### [Exercise brief]
Produce a word-for-word copy of the listing below without its pictures.

### [Data lines]
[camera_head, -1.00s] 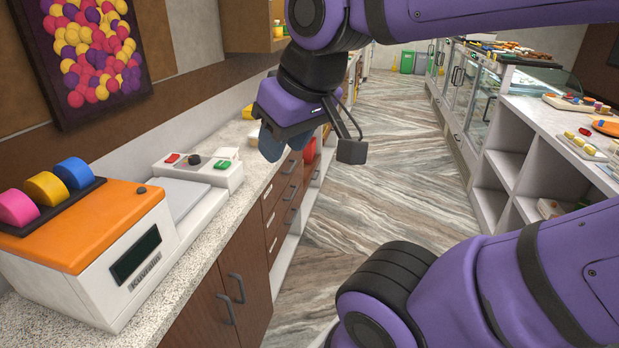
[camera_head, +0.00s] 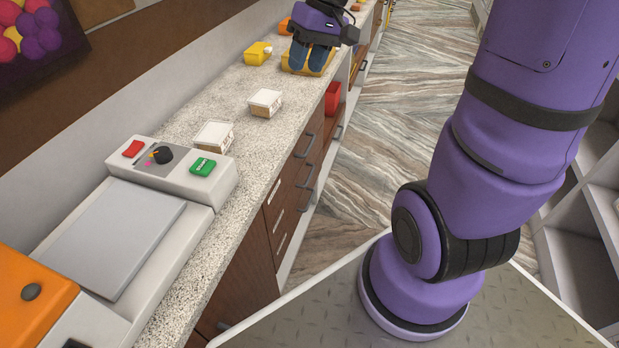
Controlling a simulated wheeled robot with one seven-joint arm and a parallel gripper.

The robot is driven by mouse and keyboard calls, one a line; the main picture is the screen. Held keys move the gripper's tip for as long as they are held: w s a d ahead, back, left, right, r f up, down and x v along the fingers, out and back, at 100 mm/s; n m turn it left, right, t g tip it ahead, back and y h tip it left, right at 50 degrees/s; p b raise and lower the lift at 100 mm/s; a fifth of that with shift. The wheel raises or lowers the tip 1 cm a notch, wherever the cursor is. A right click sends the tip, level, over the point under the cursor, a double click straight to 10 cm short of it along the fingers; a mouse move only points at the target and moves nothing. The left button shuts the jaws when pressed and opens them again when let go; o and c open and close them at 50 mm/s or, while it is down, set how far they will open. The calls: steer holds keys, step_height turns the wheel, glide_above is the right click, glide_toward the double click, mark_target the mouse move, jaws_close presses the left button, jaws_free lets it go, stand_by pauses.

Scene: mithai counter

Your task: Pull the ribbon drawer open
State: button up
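A stack of brown drawers (camera_head: 291,190) with dark bar handles and small pale labels is set in the front of the left counter. The drawer fronts look flush and shut. The labels are too small to read, so I cannot tell which one is the ribbon drawer. My gripper (camera_head: 310,62) is at the top of the picture, beyond the drawers, with its dark blue fingers pointing down in front of a yellow tray. It is apart from the drawer handles and holds nothing that I can see. The gap between its fingers is unclear.
A red bin (camera_head: 333,97) is in the shelf past the drawers. The marbled floor (camera_head: 400,110) is clear.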

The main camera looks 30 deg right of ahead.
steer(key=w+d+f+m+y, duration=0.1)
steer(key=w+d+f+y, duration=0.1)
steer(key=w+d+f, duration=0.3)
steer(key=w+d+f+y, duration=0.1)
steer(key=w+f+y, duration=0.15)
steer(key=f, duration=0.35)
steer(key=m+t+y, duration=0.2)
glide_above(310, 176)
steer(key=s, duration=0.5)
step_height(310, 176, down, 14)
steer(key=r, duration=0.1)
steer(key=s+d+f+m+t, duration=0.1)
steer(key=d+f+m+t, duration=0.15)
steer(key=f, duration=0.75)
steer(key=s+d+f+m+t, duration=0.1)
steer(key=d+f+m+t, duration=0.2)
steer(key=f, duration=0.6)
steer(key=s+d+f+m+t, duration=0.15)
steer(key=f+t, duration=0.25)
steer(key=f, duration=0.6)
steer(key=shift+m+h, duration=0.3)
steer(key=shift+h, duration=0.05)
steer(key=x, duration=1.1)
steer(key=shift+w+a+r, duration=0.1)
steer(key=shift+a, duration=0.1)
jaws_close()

### [Task answer]
[camera_head, -1.00s] 
[camera_head, +0.00s] 
Controlling a simulated wheeled robot with one seven-joint arm and a parallel gripper.

The robot is driven by mouse and keyboard calls, one a line; the main picture is the screen. Held keys move the gripper's tip for as long as they are held: w s a d ahead, back, left, right, r f up, down and x v along the fingers, out and back, at 100 mm/s; n m turn it left, right, t g tip it ahead, back and y h tip it left, right at 50 degrees/s; p b raise and lower the lift at 100 mm/s; a fifth of that with shift. The wheel raises or lowers the tip 1 cm a notch, wherever the cursor is. A right click sends the tip, level, over the point under the cursor, a double click straight to 10 cm short of it along the fingers; a mouse move only points at the target and moves nothing. The left button shuts the jaws when pressed and opens them again when let go; o and c open and close them at 50 mm/s or, while it is down, set how far they will open. The calls: steer holds keys, step_height turns the wheel, glide_above is the right click, glide_toward the double click, mark_target the mouse move, jaws_close presses the left button, jaws_free lets it go, stand_by pauses.

Scene: mithai counter

Your task: Pull the ribbon drawer open
State: button up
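A stack of brown drawers (camera_head: 291,190) with dark bar handles and small pale labels is set in the front of the left counter. The drawer fronts look flush and shut. The labels are too small to read, so I cannot tell which one is the ribbon drawer. My gripper (camera_head: 310,62) is at the top of the picture, beyond the drawers, with its dark blue fingers pointing down in front of a yellow tray. It is apart from the drawer handles and holds nothing that I can see. The gap between its fingers is unclear.
A red bin (camera_head: 333,97) is in the shelf past the drawers. The marbled floor (camera_head: 400,110) is clear.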

The main camera looks 30 deg right of ahead.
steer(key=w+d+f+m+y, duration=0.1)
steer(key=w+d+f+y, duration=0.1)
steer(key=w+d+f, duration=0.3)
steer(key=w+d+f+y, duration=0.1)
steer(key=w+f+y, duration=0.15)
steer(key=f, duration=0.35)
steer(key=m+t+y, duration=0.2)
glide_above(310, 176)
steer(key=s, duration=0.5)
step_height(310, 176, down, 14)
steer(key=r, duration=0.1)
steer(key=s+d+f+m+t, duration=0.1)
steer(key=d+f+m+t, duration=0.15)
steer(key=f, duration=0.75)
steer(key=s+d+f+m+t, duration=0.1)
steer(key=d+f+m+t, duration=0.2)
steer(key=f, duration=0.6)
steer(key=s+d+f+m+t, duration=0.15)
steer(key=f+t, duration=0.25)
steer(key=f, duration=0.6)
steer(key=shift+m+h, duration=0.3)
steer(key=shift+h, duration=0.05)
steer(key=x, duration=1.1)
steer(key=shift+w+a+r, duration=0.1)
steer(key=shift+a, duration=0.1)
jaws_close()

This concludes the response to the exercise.